Kelten und Germanen waren von diesen Problemen vielleicht weniger betroffen, weil sie wohl ein weniger ausgeprägtes Signalwesen und vermutlich auch einfachere Befehlsstrukturen hatten.
Ich denke, gut trainierte und erfahrene Einheiten sind in der Lage in jedem Gelände auch eigenständig zu handeln - dies sieht man gerade dann, wenn Einheiten auf sich alleine gestellt sind.
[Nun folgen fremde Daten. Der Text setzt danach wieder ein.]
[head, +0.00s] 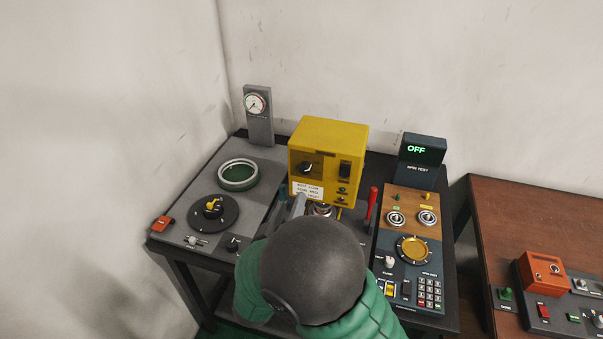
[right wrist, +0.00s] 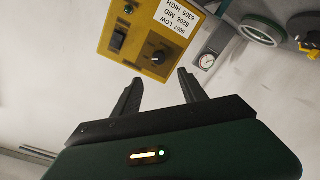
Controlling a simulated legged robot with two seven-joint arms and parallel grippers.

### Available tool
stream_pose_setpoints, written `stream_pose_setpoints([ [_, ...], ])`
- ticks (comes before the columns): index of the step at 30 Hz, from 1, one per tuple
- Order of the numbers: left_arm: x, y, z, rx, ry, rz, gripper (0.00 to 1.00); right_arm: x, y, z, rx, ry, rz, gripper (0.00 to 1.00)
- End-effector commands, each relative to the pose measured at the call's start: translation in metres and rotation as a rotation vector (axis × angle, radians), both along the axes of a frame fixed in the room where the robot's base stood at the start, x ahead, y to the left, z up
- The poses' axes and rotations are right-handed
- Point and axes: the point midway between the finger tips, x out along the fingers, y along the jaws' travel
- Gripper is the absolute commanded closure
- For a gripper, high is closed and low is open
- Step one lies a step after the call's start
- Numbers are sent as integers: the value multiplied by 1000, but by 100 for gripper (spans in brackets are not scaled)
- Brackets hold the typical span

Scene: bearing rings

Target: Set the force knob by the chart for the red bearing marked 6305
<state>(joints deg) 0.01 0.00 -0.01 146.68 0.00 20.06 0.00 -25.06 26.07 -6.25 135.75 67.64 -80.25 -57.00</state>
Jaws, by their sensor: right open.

Bei der Schlachten bei Idistaviso und am Angrivarierwall hat Germanicus eine
gute Vorfeldaufklärung, er weiß wo die Cherusker sind, und befiehlt der Reiterei die bewaldeten Hügel zu umgehen - das ist ähnlich wie ich es weiter oben für Xenophons Manöver in den Bergen gegen die Karduchen beschrieben habe - das erste Ziel ist es, den Feind durch Manöver seinen taktischen Vorteil zu nehmen, hier in dem die Cherusker befürchten, umzingelt und zwischen zwei Fronten zu kommen, bei Xenophon nehmen die Sturmkolonnen den Karduchen ihren taktischen Vorteil der Höhe, weil die Gegner befürchten abgeschnitten zu werden. Die Maßnahmen, die Germanicus dann gegen die im Wald versteckte Reiterei der Arminius-Koalition traf, sind unklar, Tacitus schreibt (An.2,20)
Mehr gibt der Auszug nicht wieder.